Next-generation drones could be powered by artificial intelligence software inspired by how bees adapt to and navigate their surroundings,
That’s because scientists from Sheffield University have demonstrated how they are reverse engineering bee brains to create a drone prototype that’s influenced by the flying insects’ ability to navigate accurately over several kilometres and learn environmental features on the fly to then find their way back to their hive.
Professor James Marshall from Sheffield University presented his team’s work at the American Association for the Advancement of Science conference in Seattle, detailing how they aim to create small drones that can effectively navigate their surroundings as bees do.
“Bees are really consummate visual navigators,” said Marshall, according to the Financial Times. “They can navigate a complex 3D environment with minimal learning very robustly, using only a million neurons in a cubic millimetre of the brain.”
“For us there at a sweet spot for brain size and intelligence,” added Marshall.

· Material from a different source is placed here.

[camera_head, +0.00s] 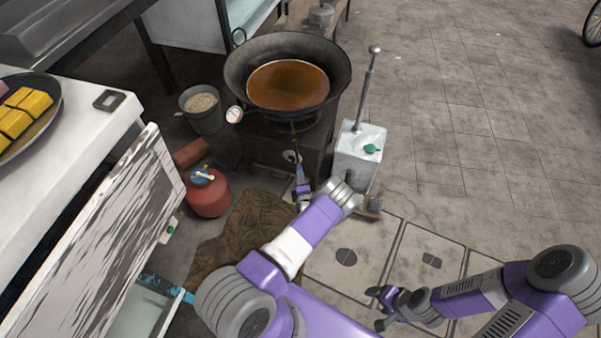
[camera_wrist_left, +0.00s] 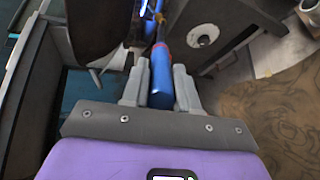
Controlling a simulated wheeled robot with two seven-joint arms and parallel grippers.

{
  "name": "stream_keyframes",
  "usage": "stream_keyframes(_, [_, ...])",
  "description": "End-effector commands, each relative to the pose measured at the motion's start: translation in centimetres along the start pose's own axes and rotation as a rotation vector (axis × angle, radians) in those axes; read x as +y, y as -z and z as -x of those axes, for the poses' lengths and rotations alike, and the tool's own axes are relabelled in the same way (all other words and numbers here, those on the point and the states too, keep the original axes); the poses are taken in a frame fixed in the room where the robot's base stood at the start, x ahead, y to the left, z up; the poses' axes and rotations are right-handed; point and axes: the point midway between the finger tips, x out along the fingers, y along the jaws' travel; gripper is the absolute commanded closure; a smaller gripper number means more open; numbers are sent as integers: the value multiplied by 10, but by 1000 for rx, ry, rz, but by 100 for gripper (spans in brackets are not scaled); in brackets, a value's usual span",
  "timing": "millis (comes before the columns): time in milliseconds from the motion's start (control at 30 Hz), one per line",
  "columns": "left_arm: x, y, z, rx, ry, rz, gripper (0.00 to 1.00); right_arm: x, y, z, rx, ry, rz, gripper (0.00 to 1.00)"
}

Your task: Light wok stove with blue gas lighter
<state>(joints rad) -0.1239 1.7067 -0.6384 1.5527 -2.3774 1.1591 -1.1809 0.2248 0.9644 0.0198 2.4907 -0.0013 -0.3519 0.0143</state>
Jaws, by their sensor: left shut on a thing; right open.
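A large dark wok (camera_head: 238,72) of brown liquid sits on top. My left gripper (camera_head: 302,191) is low in front of the stove, shut on the blue gas lighter (camera_wrist_left: 161,80). The lighter's thin nozzle points up toward the burner under the wok, where a bluish patch and a small yellowish spot show. I cannot tell whether these are flames. My right gripper (camera_head: 384,308) is open and empty above the paving.
A metal canister with a tall rod (camera_head: 358,150) stands right of the stove. A red gas bottle (camera_head: 208,194) and a grey bucket (camera_head: 203,115) are to the left. A white counter (camera_head: 75,130) with a dark plate fills the left side. The paving at right is clear.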

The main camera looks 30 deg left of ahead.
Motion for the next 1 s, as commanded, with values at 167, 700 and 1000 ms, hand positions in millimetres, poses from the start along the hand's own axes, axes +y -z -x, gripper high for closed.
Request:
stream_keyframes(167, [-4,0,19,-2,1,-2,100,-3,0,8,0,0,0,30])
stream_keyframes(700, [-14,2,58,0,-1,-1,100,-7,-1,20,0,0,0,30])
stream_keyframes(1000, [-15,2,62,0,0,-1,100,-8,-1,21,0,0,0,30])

Despite their tiny size, bee brains can multitask and they optimise the distances the bee flys from its nest to forage for nectar, meaning the brain learns and adapts to new scenarios very fast.
The first involves attaching radar transponders to bees and analysing their flight paths so that the researchers can gain insight into their neural processes.

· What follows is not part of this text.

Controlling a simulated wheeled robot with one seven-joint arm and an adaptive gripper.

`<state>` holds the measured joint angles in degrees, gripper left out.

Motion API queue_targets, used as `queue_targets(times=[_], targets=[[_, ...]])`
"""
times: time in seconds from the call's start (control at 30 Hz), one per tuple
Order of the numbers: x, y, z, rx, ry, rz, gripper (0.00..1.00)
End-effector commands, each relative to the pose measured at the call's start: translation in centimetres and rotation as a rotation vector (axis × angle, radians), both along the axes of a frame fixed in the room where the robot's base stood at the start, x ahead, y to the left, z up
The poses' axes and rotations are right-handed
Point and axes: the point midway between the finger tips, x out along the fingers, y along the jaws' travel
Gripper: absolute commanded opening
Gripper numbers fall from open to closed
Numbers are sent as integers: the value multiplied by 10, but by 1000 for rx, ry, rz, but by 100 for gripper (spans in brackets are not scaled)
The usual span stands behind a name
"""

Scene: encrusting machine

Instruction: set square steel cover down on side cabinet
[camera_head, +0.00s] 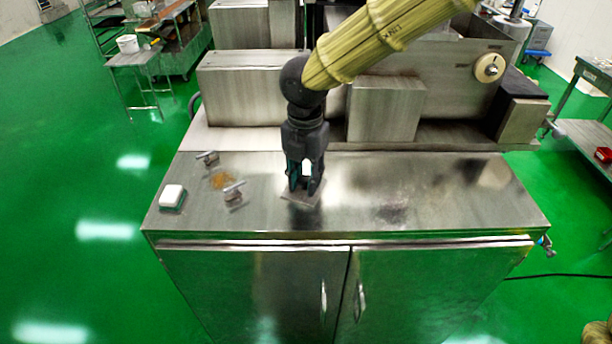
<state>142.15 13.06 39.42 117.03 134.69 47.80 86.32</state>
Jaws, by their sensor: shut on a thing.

The second experiment involves the more gruesome process of inserting a tethered electrode into a bee’s brain and then observing its movements around a virtual reality environment. By analysing the neural signals, it is hoped the scientists will gain a deeper look into bee movements.
“We’ve modelled maybe 25 per cent of the honeybee brain, maybe a touch more,” said Marshall. “We have bee-like robots which can fly around lab behaving as a bee would, extracting information from the world.”
The researchers have two drones, one 600g model and one 250g; the latter is much bigger than a bee, but still rather small, yet can still hold all the computational equipment it needs to navigate like a bee, according to Marshall.
The project has been funded by a £4.8 million government grant from the UK research and innovation agency. That has meant the research is moving towards becoming a commercial venture, with a spinout company called Opteran Technologies aiming to eventually sell the AI software to drone companies and businesses, such as logistics companies that use drones for delivery purposes.
Not only does this research show there’s a healthy appetite for AI development in the UK, but it’s also a sign of the potential cutting-edge tech to come that will help fuel digital transformation doctrines in enterprises keen to use such AI technology.